*Directions for this task*.
Locate every line that holds the string "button" and copy it.

*Data block*.
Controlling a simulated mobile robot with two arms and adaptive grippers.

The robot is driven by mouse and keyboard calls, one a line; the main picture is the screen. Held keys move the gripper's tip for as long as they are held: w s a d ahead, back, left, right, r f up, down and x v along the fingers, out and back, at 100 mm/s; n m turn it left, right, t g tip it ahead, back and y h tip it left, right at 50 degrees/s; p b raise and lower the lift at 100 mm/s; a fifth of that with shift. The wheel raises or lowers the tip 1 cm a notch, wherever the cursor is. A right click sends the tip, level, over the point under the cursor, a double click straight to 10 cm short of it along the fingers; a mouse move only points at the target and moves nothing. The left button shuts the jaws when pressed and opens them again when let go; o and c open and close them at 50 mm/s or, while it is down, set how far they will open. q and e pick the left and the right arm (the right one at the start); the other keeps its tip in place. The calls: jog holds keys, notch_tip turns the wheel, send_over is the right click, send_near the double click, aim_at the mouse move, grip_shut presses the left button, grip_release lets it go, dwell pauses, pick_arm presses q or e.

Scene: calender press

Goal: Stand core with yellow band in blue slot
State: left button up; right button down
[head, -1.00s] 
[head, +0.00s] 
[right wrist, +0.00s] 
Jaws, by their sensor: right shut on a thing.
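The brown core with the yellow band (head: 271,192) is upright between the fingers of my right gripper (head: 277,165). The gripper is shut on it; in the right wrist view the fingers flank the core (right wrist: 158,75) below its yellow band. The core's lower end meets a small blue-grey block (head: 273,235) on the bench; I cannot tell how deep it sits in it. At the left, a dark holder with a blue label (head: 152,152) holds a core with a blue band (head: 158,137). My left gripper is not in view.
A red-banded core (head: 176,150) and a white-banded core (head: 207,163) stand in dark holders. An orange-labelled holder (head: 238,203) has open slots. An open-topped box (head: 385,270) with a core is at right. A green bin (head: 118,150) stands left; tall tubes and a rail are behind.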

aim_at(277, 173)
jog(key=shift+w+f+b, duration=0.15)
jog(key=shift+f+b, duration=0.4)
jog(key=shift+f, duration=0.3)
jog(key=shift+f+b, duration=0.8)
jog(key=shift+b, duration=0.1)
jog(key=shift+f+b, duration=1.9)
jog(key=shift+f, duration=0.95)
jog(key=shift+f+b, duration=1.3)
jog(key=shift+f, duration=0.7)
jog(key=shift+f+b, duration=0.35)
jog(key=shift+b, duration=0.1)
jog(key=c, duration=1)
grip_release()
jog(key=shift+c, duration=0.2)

*Exercise output*.
The robot is driven by mouse and keyboard calls, one a line; the main picture is the screen. Held keys move the gripper's tip for as long as they are held: w s a d ahead, back, left, right, r f up, down and x v along the fingers, out and back, at 100 mm/s; n m turn it left, right, t g tip it ahead, back and y h tip it left, right at 50 degrees/s; p b raise and lower the lift at 100 mm/s; a fifth of that with shift. The wheel raises or lowers the tip 1 cm a notch, wherever the cursor is. A right click sends the tip, level, over the point under the cursor, a double click straight to 10 cm short of it along the fingers; a mouse move only points at the target and moves nothing. The left button shuts the jaws when pressed and opens them again when let go; o and c open and close them at 50 mm/s or, while it is down, set how far they will open. q and e pick the left and the right arm (the right one at the start); the other keeps its tip in place. The calls: jog holds keys, notch_tip turns the wheel, send_over is the right click, send_near the double click, aim_at the mouse move, grip_shut presses the left button, grip_release lets it go, dwell pauses, pick_arm presses q or e.
State: left button up; right button down

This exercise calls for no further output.